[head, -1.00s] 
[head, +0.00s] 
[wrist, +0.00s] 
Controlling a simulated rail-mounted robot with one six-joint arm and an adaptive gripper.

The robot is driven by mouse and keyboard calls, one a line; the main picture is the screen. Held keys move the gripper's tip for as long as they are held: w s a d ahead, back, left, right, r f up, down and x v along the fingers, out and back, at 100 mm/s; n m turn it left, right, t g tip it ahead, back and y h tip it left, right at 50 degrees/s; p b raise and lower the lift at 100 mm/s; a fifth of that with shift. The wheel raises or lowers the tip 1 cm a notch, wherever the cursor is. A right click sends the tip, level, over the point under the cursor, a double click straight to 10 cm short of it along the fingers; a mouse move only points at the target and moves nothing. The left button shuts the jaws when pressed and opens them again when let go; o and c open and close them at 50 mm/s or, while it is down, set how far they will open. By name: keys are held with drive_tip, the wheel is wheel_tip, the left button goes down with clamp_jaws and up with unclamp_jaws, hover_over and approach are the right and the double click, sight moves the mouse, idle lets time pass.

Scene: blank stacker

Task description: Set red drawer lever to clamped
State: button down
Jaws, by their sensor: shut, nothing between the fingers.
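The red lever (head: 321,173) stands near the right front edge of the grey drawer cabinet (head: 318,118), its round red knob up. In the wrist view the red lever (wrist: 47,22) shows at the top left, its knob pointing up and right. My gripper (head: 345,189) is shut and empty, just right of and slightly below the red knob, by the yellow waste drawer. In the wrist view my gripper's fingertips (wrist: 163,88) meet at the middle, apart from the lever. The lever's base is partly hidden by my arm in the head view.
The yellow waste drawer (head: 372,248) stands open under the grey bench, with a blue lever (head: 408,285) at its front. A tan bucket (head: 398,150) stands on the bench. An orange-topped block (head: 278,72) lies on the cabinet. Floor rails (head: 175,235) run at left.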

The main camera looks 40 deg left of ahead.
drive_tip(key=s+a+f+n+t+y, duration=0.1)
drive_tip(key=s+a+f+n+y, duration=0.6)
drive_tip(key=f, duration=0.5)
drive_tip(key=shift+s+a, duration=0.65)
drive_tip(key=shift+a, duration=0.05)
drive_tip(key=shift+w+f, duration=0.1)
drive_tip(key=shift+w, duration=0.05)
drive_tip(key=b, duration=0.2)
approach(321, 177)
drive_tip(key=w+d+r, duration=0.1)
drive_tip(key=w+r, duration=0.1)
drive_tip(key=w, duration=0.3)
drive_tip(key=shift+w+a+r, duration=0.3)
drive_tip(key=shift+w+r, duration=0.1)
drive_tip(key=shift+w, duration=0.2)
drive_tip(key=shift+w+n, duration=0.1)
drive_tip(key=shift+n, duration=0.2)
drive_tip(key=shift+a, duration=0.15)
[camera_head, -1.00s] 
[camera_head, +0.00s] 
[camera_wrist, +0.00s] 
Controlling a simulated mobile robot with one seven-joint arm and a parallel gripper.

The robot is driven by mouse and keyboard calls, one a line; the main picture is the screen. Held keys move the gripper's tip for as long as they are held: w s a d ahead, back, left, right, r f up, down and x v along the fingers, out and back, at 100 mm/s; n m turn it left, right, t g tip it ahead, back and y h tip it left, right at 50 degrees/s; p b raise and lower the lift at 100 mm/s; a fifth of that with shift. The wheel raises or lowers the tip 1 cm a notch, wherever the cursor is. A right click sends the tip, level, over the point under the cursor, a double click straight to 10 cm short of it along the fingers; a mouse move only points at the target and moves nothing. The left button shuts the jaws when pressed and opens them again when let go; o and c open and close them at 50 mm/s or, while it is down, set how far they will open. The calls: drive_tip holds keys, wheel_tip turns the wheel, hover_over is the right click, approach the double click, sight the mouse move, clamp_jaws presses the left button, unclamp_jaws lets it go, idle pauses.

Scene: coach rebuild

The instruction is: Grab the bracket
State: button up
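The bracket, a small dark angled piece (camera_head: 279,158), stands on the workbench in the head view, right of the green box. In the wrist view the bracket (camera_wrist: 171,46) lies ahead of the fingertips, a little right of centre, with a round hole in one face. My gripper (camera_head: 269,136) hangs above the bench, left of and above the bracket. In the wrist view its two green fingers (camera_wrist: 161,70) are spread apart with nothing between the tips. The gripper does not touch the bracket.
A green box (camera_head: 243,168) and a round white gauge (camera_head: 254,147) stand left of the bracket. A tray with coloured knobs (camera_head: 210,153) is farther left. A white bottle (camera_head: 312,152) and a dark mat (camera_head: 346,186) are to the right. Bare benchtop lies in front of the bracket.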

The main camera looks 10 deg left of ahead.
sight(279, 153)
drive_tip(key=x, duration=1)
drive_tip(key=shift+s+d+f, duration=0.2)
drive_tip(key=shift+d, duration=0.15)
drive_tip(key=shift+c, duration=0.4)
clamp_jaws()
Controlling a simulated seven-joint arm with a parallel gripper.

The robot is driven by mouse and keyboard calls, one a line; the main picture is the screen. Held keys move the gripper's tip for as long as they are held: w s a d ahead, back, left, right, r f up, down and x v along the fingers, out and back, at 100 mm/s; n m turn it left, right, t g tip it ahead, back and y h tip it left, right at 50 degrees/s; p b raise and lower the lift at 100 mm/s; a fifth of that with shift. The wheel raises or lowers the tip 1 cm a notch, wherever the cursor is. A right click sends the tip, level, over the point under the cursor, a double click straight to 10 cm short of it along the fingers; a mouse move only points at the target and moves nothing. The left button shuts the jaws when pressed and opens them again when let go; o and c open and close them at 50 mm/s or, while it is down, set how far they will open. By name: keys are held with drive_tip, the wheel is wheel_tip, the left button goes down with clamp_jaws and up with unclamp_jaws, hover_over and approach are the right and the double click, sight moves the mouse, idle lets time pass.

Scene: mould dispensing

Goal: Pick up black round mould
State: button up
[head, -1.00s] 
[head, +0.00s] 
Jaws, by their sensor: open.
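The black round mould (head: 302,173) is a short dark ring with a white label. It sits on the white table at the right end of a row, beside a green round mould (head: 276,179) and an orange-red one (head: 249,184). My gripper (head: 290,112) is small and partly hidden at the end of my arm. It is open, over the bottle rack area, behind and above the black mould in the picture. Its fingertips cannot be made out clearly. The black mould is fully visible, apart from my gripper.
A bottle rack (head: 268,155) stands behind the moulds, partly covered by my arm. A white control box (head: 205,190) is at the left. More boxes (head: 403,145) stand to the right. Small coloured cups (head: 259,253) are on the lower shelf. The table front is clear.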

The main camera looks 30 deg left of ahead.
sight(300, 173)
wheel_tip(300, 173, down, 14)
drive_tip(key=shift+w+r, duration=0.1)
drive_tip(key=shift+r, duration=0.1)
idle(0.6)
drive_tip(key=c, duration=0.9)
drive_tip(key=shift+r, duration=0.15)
————
Report back each line of the entries that holds the string "parallel".

Exercise response:
Controlling a simulated mobile robot with one seven-joint arm and a parallel gripper.
Controlling a simulated seven-joint arm with a parallel gripper.

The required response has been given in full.